I seem to remember this tilde shape from another font that was discussed here. Does anyone remember which one it was? I'd like to give due credit.

eliason's picture

It reminds me of this hyphen, rotated.

hrant's picture

Looks totally in character to me.

hhp

Catharsis's picture

Fun with the IJ ligature! :)

And the Eng reminds me of a big friendly elephant.

And finally, I made some changes to ß (is it more in line with the other characters now?) and added a capital version:

hrant's picture

I'm with the faction that believes the cap eszet needs a hard top-left.

hhp

Catharsis's picture

Alright, I finished my first weight, including small caps, figure sets, arrows, kerning, ligatures, contextual alternates; the works.

However, I'm a bit disappointed at what the font looks like when used for text. It strikes me as too black and too vertical. I might have accidentally made the display companion to the Traction text face! :\ I'm hoping this might get better once I have a spectrum of weights. I might then declare the current weight Medium and have a Regular, Book, and Light to make for nicer text setting. Maybe I should also make a dedicated text cut with wider rounds and looser spacing.

First of all, though, I plan to build an italic for my current weight. I have some unconventional ideas already. ;)

@ Hrant: I disagree about the corner in the capital Eszett; it reads as a TZ ligature for me. However, I gave mine a "shoulder" on the upper left, which considerably improves its looks as a capital letter. Thanks!

Catharsis's picture

(Double post, sorry. What's wrong with this forum anyway these days?)

Catharsis's picture

Alright, I'm almost finished with the Italic. That was way easier than I thought.

Originally, I wanted to use this crazy design for {a} and {g}, but ultimately I think I'm going to go with the much more harmonic single-storey approaches above.

And here's some experimentation with weights. Unlike the Italic, this is promising to be a lot of work.

eliason's picture

Italic is looking great!

That /a/ is indeed crazy but the /g/ may be worth playing with more. The monocular /g/ is I think the least handsome letter to my eyes.

Baseline serifs I think need to come down a touch (e.g. looks like /n/m/h/ are lifting their right legs a bit).

Do you intend to force weights to the same advance width?

Catharsis's picture

That /a/ is indeed crazy — Yeah, but is it the good kind of crazy? ;o) In any case, I'll ban it to .ss01.

It's tempting to keep the sort-of-binocular (sesquiocular?) {g}, but wouldn't it be at odds with the single-storey {a} then? Or should I try to come up with a more handsome monocular {g}?

I've tried tinkering with the baseline serifs, but they immediately start looking too low to my eyes if I budge them...

Do you intend to force weights to the same advance width? — Not really, it just came out that way in this quick-and-dirty tryout. Actually, weight change is something I've never really done successfully (I did it for Backstein, where it was much easier than usual, and still I didn't like the results much).
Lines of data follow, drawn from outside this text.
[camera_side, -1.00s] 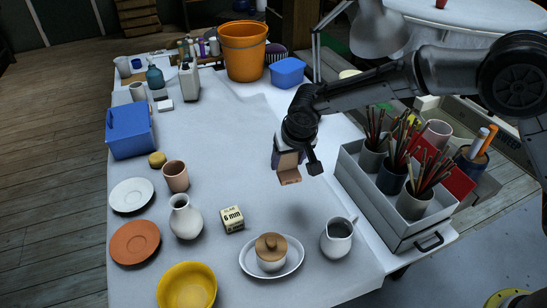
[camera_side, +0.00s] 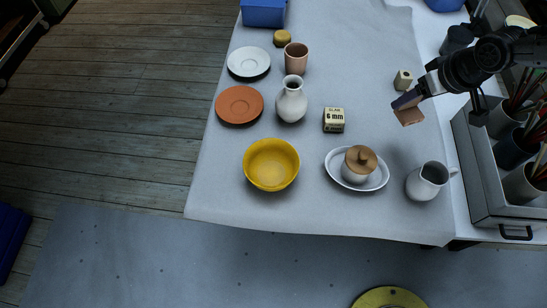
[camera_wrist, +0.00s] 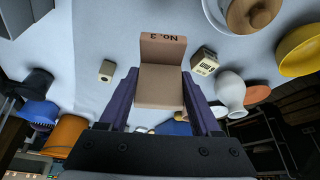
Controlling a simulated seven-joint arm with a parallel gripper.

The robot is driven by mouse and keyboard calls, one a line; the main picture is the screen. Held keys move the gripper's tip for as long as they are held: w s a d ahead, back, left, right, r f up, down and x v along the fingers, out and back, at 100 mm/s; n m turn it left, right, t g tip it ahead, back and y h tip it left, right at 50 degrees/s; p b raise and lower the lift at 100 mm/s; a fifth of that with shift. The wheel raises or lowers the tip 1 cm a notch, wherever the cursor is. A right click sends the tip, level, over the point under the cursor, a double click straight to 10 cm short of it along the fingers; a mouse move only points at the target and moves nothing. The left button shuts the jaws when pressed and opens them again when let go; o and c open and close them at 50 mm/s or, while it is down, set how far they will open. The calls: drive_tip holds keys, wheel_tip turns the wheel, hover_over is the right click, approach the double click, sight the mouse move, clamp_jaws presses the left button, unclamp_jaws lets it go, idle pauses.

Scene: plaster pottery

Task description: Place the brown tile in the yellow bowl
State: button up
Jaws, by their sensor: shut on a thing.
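The brown tile (camera_side: 409,116) is an L-shaped piece; "No.3" shows on its raised end in the wrist view (camera_wrist: 160,88). My gripper (camera_side: 406,101) is shut on it and holds it above the right part of the table. Purple fingers flank the tile in the wrist view (camera_wrist: 160,95). The yellow bowl (camera_side: 271,175) stands near the table's front left edge, well to the left of and nearer than the tile. It looks empty. It also shows at the right of the wrist view (camera_wrist: 298,58).
Between tile and bowl stand a lidded pot (camera_side: 356,168) on a white oval dish (camera_side: 377,182) and a "6 mm" box (camera_side: 334,121). A white vase (camera_side: 291,103), a terracotta plate (camera_side: 239,105), a jug (camera_side: 428,180) and a grey brush crate (camera_side: 474,180) stand around.

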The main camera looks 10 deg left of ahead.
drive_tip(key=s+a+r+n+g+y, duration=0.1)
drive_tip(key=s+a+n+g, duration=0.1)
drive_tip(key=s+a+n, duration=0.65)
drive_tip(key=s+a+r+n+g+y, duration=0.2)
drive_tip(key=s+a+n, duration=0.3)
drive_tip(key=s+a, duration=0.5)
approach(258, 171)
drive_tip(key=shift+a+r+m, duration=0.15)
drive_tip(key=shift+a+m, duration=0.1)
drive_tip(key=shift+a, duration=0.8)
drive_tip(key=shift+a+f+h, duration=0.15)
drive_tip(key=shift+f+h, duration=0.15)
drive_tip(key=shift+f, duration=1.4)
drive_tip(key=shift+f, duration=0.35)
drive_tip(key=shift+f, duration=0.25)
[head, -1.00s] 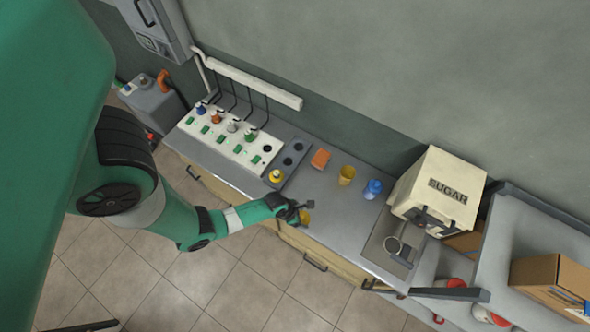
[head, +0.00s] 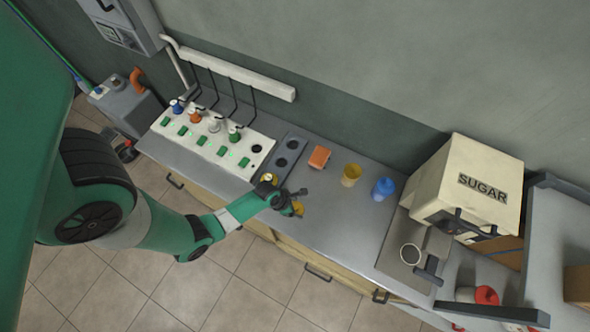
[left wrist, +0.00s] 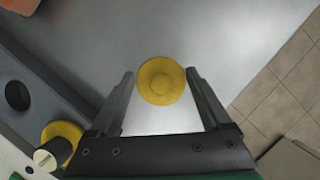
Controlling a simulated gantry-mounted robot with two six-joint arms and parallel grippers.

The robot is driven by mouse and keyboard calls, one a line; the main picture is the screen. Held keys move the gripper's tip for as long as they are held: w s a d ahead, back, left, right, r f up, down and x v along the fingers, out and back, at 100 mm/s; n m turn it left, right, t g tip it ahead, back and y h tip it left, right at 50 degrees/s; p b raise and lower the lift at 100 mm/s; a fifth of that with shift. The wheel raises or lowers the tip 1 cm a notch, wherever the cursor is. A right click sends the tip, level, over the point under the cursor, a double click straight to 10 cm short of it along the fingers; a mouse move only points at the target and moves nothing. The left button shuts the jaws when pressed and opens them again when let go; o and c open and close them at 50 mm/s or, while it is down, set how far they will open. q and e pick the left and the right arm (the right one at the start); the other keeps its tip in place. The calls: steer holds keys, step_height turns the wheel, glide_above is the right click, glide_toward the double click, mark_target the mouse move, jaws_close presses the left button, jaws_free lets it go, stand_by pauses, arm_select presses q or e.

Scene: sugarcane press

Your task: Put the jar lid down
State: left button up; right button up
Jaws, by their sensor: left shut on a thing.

I'm actually thinking of outsourcing the job.

Catharsis's picture

(Double post again.)

eliason's picture

It's tempting to keep the sort-of-binocular (sesquiocular?) {g}, but wouldn't it be at odds with the single-storey {a} then?

Not at all! (If you don't believe me you can ask Mr. Garamont, Caslon, Baskerville, Benton, Zapf...)

Martin Silvertant's picture

I would actually keep both versions of the /g with the double-storey one as an alternate. I know I would find use for both versions.

By the way, amazing design so far. Are you still working on this? It reminds me of some of Brian Zick's unreleased work. Not distinctly, just the amount of innovation present. Not over the top, but still very refreshing, which I think is a perfect formula.

Catharsis's picture

@ Martin: I am indeed still working on this, though my day job is currently not leaving me a lot of spare time. I have a more or less finished (or at least stabilized) complete weight with italics and smallcaps ready, and am collaborating with Mekkablue to expand that to a wider range of weights.

You can see a specimen of the current weight here:
http://www.cinga.ch/type/Traction_specimen.pdf

Clearly, this weight is too heavy for body copy. It will probably end up as the Medium, with a lighter Regular and Book intended for body copy, as well as Light, Thin, Semibold, Bold, and Black for editorial work. I do see the Medium as sort of the default weight for branding, though.

Martin Silvertant's picture

Really gorgeous work. I'm really eager to see more weights.

Catharsis's picture

Toying around with a display cut:

Queneau's picture

Hi,

I just saw this now, and really like the look. It also reminds me a bit of Michael Harveys work, like Ellington (consider it a compliment, I love Ellington).

The only thing that keeps bothering me is the S, especially the capital version. The bump in the curve irritates me, and as a whole it looks a bit unbalanced to me (a bit top-heavy perhaps). I am no pro, just a type geek, and would like your perspective on this.

hrant's picture

That pregnant "S" is my favorite feature!

hhp

Catharsis's picture

I also like that /S a lot, so it's not going anywhere. ;o) The bump used to carry too much weight, but I think I've addressed that problem. I might still lift the spine just a bit to see if it is, indeed, top-heavy.

Working on the display cut skews my perception of the text cut — it strikes me as all chunky and fuzzy now when viewed at large sizes. Well, I guess that's what display cuts are for!